Do you read the Program Notes when you go to concerts? You really should. They provide a wealth of information, and more often than not they help me get a feel for what I’m about to listen to (or what I just heard, depending on when I read them). LACO’s Program Notes are written by Christine Gengaro, and the ones she wrote for the Mozart’s Requiem concert last weekend were particularly riveting. There’s definitely a fantastic story to tell when it comes to Mozart’s Requiem, with more mystery, intrigue and unanswered questions that I ever could have imagined.
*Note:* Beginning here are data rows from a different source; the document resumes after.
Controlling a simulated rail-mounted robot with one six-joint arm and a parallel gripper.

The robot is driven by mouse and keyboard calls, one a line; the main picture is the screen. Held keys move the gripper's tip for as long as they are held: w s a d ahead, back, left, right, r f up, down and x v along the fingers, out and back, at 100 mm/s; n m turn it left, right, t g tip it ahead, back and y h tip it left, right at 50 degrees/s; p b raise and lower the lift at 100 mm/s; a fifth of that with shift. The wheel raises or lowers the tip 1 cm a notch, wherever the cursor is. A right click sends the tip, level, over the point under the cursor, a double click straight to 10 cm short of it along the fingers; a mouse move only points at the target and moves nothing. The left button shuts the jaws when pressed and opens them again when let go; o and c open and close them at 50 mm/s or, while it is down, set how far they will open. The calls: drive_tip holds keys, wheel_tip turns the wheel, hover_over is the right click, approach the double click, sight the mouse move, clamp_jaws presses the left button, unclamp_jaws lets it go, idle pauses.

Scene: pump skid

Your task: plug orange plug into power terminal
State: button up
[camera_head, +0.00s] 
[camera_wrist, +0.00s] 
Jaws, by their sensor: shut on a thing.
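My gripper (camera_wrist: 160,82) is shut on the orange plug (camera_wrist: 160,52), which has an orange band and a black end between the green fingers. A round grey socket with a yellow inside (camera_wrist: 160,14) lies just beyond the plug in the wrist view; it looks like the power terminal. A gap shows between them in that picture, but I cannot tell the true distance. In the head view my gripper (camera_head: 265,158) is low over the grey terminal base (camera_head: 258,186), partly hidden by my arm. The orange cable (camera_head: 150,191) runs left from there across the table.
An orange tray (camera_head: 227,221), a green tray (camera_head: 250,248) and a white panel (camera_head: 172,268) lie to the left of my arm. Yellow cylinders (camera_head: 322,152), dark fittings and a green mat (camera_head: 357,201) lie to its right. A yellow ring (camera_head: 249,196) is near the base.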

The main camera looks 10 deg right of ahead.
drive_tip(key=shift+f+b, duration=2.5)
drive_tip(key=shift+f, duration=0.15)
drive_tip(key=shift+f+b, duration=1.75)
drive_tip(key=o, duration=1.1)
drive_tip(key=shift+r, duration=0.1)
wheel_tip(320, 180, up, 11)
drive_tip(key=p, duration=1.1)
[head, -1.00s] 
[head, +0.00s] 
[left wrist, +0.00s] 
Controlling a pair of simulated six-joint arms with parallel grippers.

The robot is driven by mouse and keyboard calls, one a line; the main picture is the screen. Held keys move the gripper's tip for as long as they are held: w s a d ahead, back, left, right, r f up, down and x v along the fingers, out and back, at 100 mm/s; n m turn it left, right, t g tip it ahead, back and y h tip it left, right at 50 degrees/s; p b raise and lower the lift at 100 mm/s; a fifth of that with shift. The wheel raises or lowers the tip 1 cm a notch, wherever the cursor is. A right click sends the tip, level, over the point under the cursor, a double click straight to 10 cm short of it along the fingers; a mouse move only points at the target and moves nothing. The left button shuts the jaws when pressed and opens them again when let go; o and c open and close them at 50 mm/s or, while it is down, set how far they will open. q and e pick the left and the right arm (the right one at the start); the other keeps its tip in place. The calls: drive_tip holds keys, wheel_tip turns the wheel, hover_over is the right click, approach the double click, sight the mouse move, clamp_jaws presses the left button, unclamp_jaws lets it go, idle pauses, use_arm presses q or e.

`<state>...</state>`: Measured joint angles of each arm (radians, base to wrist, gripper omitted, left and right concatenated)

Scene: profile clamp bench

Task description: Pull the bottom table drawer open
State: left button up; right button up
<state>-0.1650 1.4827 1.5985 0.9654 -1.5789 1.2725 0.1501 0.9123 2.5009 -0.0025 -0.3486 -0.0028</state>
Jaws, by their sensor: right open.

I don’t even know where to begin. The Requiem was the piece of music Mozart was working on when he died. It was a commission for Mozart, but Mozart had no idea who commissioned it, because they were anonymous and only dealt with Mozart through a messenger. When Mozart died, he left the work unfinished, and his wife, Constanza, who was depending on the payments from the anonymous benefactor, had to rustle up another composer to finish the work. That composer than had to sort through Mozart’s notes and sketches, trying to piece together Mozart’s intentions. Can you imagine trying to solve a jigsaw puzzle, but only having half the pieces?

It all seems like the beginning of a Dan-Brown-esque novel to me. Imagine it: a plucky musicologist sits down with Mozart’s unfinished notes and realizes that Mozart used a code in his score, and that score reveals a grand plot to assassinate some Grand Duke or Cardinal. But the score is unfinished, so the musicologist must race through Vienna, retracing the steps of the benefactor’s messenger, finding clues along the way, in an attempt to uncover the benefactor before the evil plan is executed. (Any aspiring novelists and screenwriters that want to turn this germ of an idea into a huge best-seller or blockbuster can go for it… we’ll discuss my royalties later!)

LACO’s performance of the Requiem was stunning. It featured the wonderful and dynamic USC Thornton Chamber Singers, as well as four vocal soloists (one of whom I went to college with!). I don’t know a lick of Latin, don’t know a thing about choral music and haven’t a clue about traditional church music, but my lack of education in all of these areas didn’t matter, because you don’t need to know any of that to enjoy a LACO concert. My friend Dan, who is a hotshot trumpet player and can be occasionally seen turning pages for the pianists on the LACO stage, told me that I’d likely recognize part of the Requiem if I’ve seen Amadeus, which I have, and I did.

Dan also explained to me what a basset horn is. I’ve never heard of a basset horn before – in fact, I’ve never seen the word ‘basset’ without ‘hound’ immediately following it – but it’s an old-timey horn that’s similar to a clarinet, and you need two of them if you’re going to perform Mozart’s Requiem.

The other piece that was performed was Mozart’s Symphony No. 39, which sounded lovely, although to be honest it didn’t capture my attention like the Requiem did, probably because the back story of that Symphony isn’t nearly as compelling as the Requiem’s. Sigh. I supposeevery piece of music can’t invite my mind to run away with thoughts of cloaked messengers and enigmatic death-bed whispers, but wouldn’t it be fun if they did?